İmar Barışı’ndan yararlanmak isteyen yapı malikleri için geri sayım başladı.
RE/MAX ANALİZ Broker’ı ve TÜGEM Yönetim Kurulu Üyesi Yüksek İnşaat Mühendisi PhD(c) Mustafa KOÇAK, İmar Barışı hakkında merak edilenleri tüm detayları ile aktardı. İşte İmar Barışı müracaatlarında dikkat edilmesi gereken konular…
Afet risklerine hazırlık kapsamında ruhsatsız veya ruhsat ve eklerine aykırı yapıların kayıt altına alınması amacıyla yürürlüğe giren imar barışı başvuruları için son 2 hafta…

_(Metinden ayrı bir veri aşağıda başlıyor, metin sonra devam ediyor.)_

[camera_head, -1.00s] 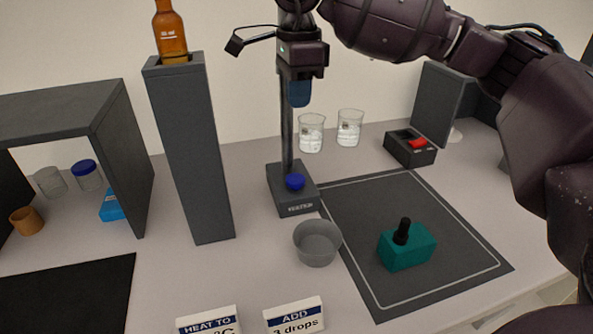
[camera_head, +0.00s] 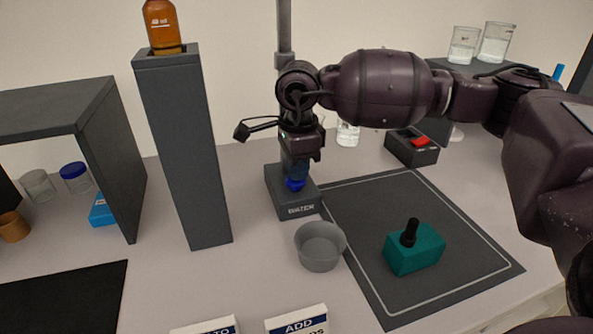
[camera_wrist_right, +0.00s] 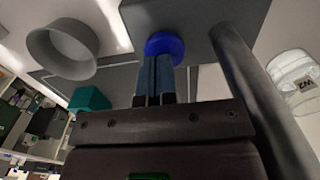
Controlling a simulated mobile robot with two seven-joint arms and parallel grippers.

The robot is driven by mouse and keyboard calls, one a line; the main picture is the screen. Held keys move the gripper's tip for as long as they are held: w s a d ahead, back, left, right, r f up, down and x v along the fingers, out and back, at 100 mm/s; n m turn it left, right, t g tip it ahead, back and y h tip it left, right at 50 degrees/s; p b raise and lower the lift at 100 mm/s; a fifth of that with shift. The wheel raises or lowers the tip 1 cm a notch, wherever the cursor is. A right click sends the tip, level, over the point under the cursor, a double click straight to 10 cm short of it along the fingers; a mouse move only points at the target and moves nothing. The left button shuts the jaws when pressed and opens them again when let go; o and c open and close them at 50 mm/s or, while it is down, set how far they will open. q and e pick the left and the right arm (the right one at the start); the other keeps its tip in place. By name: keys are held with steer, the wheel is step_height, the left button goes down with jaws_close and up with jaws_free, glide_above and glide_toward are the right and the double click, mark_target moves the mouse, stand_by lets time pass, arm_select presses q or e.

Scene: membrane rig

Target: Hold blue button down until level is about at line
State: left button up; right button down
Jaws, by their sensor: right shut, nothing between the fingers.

Bilindiği üzere 31 Ekim başvurular için son gün. Kanunda bakanlığın 1 yıla kadar uzatma yetkisi bulunuyor ancak Çevre ve Şehircilik Bakanının son yaptığı açıklamada, uzatma ile ilgili henüz bir çalışma olmadığını ve 31 Ekim günü bu konuyu değerlendirecekleri belirtildi.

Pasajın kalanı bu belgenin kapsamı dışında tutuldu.